--- Start ---

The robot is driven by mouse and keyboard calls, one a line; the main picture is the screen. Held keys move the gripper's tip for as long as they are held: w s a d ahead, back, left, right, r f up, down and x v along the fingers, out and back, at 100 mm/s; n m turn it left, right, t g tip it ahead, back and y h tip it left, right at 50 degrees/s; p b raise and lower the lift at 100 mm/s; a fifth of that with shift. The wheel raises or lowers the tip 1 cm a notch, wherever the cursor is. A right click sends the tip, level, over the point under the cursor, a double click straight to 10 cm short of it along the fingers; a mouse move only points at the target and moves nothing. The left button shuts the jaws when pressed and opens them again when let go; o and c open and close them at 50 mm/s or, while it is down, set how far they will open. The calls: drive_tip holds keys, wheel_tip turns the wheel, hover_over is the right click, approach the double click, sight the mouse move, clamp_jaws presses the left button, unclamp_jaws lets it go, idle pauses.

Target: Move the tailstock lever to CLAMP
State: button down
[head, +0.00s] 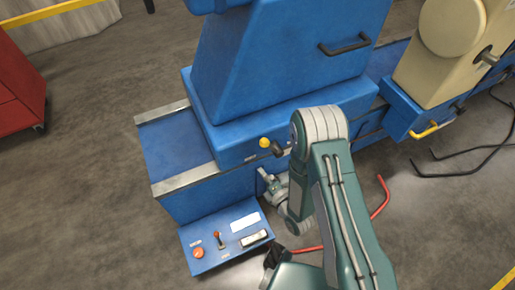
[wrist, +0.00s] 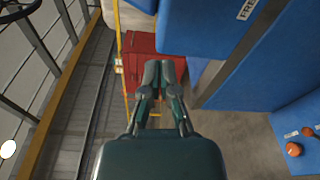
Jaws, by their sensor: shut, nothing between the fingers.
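A lever with a yellow ball knob (head: 264,143) sits on the front of the blue stand's base (head: 225,150) in the head view; a short dark part shows beside it. I take it as the tailstock lever; its CLAMP mark is not readable. My gripper (head: 263,174) is below the knob, apart from it, partly hidden by my arm. In the wrist view my gripper (wrist: 158,66) has its fingers together, with nothing between them. A FREE label (wrist: 247,9) shows on a blue face at the top right there; the knob is not clearly visible in that view.
A blue control panel (head: 210,265) with a red button (head: 198,253) and a small red-tipped switch (head: 217,236) stands low in front. A cream stand (head: 425,75) is at right. A red cabinet (head: 17,90) is at left. Red and black cables lie on the floor.

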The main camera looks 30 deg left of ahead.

--- End ---

Task directions — Exactly as written, give again every line from the one containing "Target: Move the tailstock lever to CLAMP" through the last line of the material, both included, with the pictures left out.

Complete output —
Target: Move the tailstock lever to CLAMP
State: button down
[head, +0.00s] 
[wrist, +0.00s] 
Jaws, by their sensor: shut, nothing between the fingers.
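A lever with a yellow ball knob (head: 264,143) sits on the front of the blue stand's base (head: 225,150) in the head view; a short dark part shows beside it. I take it as the tailstock lever; its CLAMP mark is not readable. My gripper (head: 263,174) is below the knob, apart from it, partly hidden by my arm. In the wrist view my gripper (wrist: 158,66) has its fingers together, with nothing between them. A FREE label (wrist: 247,9) shows on a blue face at the top right there; the knob is not clearly visible in that view.
A blue control panel (head: 210,265) with a red button (head: 198,253) and a small red-tipped switch (head: 217,236) stands low in front. A cream stand (head: 425,75) is at right. A red cabinet (head: 17,90) is at left. Red and black cables lie on the floor.

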The main camera looks 30 deg left of ahead.

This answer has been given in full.